▶ PROBLEM TO SOLVE:
Reproduce only this part of the listing: the line with "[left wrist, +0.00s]", plus every line after it through the last.
┄┄┄┄┄┄
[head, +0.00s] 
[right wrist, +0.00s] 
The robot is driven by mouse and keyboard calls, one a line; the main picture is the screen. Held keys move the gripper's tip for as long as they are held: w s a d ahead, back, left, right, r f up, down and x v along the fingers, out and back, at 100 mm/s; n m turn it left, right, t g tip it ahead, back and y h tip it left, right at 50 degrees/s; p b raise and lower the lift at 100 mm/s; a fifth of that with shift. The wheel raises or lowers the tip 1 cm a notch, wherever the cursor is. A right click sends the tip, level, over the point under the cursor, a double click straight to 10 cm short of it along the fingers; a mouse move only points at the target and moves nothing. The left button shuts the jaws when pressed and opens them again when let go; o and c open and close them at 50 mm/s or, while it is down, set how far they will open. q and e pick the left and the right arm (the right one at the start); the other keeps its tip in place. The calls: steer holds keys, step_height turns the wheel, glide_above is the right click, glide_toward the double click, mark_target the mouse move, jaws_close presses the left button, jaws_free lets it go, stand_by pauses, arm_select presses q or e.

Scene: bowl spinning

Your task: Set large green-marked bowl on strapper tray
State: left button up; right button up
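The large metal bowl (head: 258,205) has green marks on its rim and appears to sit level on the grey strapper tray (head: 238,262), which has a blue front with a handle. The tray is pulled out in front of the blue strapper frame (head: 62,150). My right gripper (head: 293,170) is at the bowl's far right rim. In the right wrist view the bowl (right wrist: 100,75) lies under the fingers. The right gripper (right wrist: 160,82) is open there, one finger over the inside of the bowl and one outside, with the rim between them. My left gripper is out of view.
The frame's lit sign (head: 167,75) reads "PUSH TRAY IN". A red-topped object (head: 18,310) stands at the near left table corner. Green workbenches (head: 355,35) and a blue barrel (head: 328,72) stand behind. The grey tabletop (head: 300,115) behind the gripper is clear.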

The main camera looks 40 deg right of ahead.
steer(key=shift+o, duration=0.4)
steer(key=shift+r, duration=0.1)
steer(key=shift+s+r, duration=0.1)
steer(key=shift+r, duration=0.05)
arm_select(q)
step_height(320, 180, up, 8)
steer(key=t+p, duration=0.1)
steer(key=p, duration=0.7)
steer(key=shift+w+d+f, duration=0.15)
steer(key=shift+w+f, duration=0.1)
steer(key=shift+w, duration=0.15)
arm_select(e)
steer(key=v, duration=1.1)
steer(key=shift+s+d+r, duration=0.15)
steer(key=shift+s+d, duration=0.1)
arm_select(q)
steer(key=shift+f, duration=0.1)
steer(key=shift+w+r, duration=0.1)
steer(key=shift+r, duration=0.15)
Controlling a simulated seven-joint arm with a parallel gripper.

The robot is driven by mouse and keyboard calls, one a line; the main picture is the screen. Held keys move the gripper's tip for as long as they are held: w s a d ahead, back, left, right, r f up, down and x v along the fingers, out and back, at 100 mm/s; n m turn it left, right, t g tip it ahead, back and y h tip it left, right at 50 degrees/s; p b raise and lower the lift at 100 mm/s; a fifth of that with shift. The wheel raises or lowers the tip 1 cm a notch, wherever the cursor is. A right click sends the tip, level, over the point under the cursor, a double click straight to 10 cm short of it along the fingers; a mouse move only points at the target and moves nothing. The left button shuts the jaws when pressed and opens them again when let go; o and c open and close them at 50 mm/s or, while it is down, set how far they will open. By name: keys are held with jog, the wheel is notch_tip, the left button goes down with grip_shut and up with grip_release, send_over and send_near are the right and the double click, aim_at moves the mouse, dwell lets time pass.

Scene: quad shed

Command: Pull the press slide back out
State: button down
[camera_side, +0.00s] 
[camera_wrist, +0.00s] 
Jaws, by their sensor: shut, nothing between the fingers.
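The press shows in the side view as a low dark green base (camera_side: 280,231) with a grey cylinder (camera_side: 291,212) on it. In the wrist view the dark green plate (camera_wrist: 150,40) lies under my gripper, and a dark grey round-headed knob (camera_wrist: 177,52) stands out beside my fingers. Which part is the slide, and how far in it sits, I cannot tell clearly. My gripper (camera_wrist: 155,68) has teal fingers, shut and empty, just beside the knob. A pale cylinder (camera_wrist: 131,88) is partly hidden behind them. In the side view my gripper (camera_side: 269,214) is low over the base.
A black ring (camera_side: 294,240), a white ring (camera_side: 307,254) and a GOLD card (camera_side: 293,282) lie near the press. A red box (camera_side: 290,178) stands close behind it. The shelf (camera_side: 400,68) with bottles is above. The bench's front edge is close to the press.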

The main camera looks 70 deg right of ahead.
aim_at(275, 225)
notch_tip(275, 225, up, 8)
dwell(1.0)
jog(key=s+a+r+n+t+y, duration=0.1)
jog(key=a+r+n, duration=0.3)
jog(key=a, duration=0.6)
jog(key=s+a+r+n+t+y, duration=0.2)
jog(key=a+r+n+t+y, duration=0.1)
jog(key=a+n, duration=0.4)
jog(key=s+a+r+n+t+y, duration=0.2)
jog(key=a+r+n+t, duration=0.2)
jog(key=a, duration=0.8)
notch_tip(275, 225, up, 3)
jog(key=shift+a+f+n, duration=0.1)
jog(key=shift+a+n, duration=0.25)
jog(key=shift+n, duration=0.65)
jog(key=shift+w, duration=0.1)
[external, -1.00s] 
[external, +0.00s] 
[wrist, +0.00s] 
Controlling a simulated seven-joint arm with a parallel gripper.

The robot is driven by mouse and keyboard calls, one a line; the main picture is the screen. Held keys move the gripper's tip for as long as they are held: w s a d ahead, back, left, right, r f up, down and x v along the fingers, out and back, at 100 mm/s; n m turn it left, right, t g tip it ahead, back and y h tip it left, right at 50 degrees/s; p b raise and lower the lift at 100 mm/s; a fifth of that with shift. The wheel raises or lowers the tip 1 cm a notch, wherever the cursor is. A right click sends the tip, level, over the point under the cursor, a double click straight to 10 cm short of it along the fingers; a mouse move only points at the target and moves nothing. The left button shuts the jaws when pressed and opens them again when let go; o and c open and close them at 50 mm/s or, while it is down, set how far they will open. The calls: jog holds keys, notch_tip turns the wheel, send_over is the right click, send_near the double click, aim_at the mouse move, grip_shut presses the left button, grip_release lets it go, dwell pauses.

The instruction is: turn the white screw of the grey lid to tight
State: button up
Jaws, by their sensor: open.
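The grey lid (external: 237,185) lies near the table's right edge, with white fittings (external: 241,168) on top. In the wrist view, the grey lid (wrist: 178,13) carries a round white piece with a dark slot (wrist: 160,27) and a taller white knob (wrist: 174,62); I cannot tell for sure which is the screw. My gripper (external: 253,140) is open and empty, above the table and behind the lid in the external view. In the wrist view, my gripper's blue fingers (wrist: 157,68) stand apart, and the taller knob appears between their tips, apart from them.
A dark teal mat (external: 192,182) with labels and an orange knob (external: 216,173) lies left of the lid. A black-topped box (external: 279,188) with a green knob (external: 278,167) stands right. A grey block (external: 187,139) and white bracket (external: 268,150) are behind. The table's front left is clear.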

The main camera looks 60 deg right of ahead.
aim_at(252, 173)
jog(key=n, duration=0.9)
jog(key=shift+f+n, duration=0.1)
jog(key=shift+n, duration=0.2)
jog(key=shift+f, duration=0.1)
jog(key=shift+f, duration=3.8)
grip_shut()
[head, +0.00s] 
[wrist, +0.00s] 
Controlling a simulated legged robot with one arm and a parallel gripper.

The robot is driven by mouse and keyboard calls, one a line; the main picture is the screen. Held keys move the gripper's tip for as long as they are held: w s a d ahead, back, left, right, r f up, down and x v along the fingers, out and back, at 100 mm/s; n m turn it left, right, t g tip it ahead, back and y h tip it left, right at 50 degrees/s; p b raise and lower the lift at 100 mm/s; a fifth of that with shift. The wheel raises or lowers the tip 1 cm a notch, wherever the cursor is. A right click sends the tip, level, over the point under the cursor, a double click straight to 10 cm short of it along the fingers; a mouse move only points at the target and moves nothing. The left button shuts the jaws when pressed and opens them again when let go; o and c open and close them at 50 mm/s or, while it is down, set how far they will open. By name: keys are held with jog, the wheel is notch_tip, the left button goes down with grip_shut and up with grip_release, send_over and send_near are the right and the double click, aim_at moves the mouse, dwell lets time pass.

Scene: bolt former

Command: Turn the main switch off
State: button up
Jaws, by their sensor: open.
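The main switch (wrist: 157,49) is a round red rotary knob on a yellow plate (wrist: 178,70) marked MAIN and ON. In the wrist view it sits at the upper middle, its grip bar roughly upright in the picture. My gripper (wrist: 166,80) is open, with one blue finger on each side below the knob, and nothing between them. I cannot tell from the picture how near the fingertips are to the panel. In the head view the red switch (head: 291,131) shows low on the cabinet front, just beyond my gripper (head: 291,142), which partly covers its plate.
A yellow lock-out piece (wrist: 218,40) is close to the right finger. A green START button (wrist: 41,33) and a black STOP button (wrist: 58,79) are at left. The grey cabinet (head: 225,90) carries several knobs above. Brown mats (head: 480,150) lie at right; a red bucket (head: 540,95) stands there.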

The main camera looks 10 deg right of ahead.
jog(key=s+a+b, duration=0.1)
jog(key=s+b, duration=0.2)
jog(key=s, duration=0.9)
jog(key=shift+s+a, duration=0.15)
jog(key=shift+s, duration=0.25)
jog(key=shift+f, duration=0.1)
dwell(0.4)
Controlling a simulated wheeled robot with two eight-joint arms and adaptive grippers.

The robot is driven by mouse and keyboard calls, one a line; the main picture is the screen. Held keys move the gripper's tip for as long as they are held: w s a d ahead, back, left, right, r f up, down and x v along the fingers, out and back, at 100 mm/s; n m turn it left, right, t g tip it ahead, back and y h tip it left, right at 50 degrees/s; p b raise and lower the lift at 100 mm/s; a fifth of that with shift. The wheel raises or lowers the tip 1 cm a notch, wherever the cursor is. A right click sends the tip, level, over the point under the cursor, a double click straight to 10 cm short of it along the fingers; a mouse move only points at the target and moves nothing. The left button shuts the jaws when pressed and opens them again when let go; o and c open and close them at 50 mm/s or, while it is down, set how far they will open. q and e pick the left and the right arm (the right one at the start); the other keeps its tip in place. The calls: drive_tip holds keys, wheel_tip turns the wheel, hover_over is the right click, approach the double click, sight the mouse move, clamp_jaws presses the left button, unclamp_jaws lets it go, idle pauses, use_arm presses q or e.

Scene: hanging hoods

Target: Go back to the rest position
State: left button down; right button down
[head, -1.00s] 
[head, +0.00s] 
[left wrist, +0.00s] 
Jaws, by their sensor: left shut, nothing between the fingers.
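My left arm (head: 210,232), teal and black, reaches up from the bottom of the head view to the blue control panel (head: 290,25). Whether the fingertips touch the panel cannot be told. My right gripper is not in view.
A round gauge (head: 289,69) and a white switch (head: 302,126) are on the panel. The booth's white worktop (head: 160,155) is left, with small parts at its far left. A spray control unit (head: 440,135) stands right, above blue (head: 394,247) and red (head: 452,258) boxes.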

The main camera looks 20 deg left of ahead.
┄┄┄┄┄┄
▶ ANSWER TO THE PROBLEM:
[left wrist, +0.00s] 
Jaws, by their sensor: left shut, nothing between the fingers.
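My left arm (head: 210,232), teal and black, reaches up from the bottom of the head view to the blue control panel (head: 290,25). Whether the fingertips touch the panel cannot be told. My right gripper is not in view.
A round gauge (head: 289,69) and a white switch (head: 302,126) are on the panel. The booth's white worktop (head: 160,155) is left, with small parts at its far left. A spray control unit (head: 440,135) stands right, above blue (head: 394,247) and red (head: 452,258) boxes.

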The main camera looks 20 deg left of ahead.

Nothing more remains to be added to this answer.